Repeat word for word the lines from the top of the records through the line containing "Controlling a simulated", and skip the pictures.

──────────

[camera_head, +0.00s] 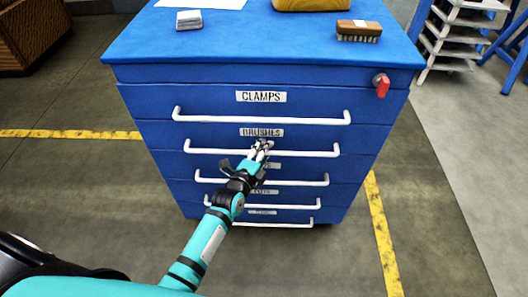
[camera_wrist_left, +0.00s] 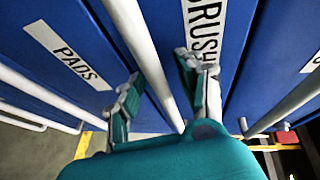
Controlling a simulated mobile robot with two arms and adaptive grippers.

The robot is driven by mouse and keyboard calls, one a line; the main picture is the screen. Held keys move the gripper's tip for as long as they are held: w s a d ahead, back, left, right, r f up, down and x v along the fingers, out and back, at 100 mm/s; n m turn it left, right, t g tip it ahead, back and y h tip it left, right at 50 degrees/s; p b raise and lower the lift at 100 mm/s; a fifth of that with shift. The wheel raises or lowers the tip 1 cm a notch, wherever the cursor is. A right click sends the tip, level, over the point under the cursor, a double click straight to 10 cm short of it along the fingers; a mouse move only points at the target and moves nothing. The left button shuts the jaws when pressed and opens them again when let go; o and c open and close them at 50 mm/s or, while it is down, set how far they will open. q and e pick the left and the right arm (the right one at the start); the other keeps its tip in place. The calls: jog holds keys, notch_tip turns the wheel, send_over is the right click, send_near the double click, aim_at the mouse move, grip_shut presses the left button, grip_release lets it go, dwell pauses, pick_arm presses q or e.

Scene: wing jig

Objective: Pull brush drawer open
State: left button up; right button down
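The blue cabinet (camera_head: 260,73) has several stacked drawers with white bar handles. The brush drawer (camera_head: 160,134) is second from the top, labelled BRUSHES, and sits flush with the front. In the left wrist view my left gripper (camera_wrist_left: 160,90) is open, with one finger on each side of the white handle (camera_wrist_left: 138,40). A gap shows between fingers and bar; exact contact cannot be told. My right gripper is not in view.
The CLAMPS drawer handle (camera_head: 262,119) is just above, and the PADS label (camera_wrist_left: 66,54) shows on a neighbouring drawer. A red knob (camera_head: 381,84) is at upper right. A wooden brush (camera_head: 358,31) lies on top.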

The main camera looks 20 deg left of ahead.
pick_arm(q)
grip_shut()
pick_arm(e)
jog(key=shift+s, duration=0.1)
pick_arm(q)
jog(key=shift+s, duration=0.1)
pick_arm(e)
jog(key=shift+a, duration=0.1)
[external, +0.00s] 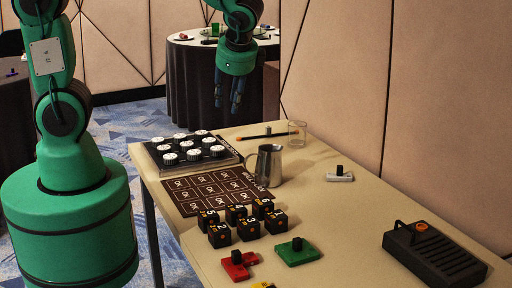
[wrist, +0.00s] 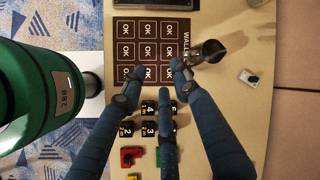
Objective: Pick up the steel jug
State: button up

──────────

### Response
[camera_head, +0.00s] 
[camera_wrist_left, +0.00s] 
Controlling a simulated mobile robot with two arms and adaptive grippers.

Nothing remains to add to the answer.